08.15 1/2フィフティーンハーフ ★★★

 3rdシングル。打ち込みと軽快なバンドサウンドが癒合した、透明感あるポップロック。ゆったりと広がるサビが心地よい。後半にかけ力強さを増しどんどん盛り上がる展開も良い、メロディはもちろん全編良い。内容はきっと志半ばに休止してしまったラルクのことでしょうか。そういえばアレンジは亀田誠治、奥行きあるサウンド構築はさすがの一言。

 

69.TEZMANのテーマ ★★★

 9~68曲目の無音トラックの後収録されているボーナストラック。インスト風楽曲、アメコミのOP的な感じ。不安を煽るピアノと性急なドラム、刑事に追われる殺し屋ができてきそうな(笑)。完全にインストではなくサビ的なパートではボーカルも。普通にかっこいい。

 

 

総評 [お気に入り度★★★/おすすめ度★★★

 うん、良かった(笑)。ラルクのtetsuyaが作る楽曲が悪いはずがなく。当時「wonderful~」だけのイメージで聴いたところ意外とダークめ路線も多く、その点あまり耐性がなかったため全然聴かなかったのですが、今聴くと真逆。シリアス系こそメロディの良さが際立ってるし、デジタルなアレンジも上手くかみ合ってる。
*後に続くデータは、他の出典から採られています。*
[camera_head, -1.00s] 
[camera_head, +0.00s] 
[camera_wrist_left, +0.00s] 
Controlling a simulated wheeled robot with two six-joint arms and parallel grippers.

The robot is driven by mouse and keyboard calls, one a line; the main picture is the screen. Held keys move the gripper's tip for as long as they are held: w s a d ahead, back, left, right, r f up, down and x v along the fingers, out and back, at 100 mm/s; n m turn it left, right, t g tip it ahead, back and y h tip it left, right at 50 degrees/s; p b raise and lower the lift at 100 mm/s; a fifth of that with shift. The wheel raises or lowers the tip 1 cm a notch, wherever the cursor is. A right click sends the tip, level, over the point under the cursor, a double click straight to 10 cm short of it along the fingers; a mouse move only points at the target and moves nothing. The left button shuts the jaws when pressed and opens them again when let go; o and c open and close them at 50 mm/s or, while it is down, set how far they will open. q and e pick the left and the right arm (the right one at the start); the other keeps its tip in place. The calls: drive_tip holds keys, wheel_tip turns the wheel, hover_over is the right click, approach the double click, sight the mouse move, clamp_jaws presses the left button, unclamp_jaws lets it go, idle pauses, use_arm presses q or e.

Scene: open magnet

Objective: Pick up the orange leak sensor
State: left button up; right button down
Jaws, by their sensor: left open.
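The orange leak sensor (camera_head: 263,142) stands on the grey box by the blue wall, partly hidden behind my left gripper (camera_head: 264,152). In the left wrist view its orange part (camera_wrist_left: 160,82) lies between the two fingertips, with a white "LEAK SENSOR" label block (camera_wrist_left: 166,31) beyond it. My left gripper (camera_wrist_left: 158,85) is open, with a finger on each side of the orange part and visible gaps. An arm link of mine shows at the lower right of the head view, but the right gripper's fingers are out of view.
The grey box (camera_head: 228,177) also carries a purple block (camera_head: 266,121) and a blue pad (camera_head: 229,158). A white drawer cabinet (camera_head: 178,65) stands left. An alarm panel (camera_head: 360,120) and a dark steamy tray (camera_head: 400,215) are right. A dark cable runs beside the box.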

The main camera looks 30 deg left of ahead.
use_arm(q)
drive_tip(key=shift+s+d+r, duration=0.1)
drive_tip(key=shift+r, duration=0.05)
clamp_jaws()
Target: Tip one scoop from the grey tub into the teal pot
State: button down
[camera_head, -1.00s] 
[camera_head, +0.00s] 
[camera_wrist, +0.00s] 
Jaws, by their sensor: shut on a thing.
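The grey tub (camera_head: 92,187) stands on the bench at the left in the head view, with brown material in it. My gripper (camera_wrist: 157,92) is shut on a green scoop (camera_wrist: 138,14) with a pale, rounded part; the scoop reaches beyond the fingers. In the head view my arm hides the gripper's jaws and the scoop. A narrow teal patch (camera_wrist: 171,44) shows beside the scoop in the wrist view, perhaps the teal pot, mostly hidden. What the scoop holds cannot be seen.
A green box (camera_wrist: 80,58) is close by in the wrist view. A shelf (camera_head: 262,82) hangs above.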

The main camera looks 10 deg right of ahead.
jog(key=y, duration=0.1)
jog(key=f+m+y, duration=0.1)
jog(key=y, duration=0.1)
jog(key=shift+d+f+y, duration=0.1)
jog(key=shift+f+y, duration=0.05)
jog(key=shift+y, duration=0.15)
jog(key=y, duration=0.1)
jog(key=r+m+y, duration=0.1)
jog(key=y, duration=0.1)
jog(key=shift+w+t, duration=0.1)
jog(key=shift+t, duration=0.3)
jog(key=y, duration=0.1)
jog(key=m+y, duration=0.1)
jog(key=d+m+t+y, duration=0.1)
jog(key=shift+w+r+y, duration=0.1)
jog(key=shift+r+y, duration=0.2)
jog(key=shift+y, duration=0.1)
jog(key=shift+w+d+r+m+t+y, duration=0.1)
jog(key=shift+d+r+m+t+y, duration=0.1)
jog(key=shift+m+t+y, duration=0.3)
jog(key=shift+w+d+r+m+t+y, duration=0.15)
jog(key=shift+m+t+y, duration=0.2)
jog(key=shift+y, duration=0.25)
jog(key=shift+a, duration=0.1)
 ポップに始まりすぐにダーク路線に入るとそのままラストまで行く感じ。フルアルバムだったらもうひと盛り上がりあったのだろうな、そこは惜しいところ。ただ楽曲・アレンジのふり幅、メロディの良さは折り紙付き。

 

 歌唱力についてはまあ…メインボーカルを取るには魅力が足りないなと。あまり声に表情がないタイプで、歌い方も一辺倒。

 またtetsuyaが力を入れたのはベースよりもギター。全曲でギターを演奏、多分tetsuyaが弾いてるかな?と思うギターソロも多い。ただラルクの「Time goes on」もそうですがボーカルと同じく本業でないため、どうにも表現力に欠けのっぺりとした演奏。さすがに微妙と言わざるを得ない。

 

 1stアルバムではあるけど楽曲は申し分なく、かえって本業でないスキル面が浮き彫りになってしまっているかな。ポップ路線は結構ハマってるんだけどね。最近のも聴いてみよ。あとアルバムタイトルが良いですよね。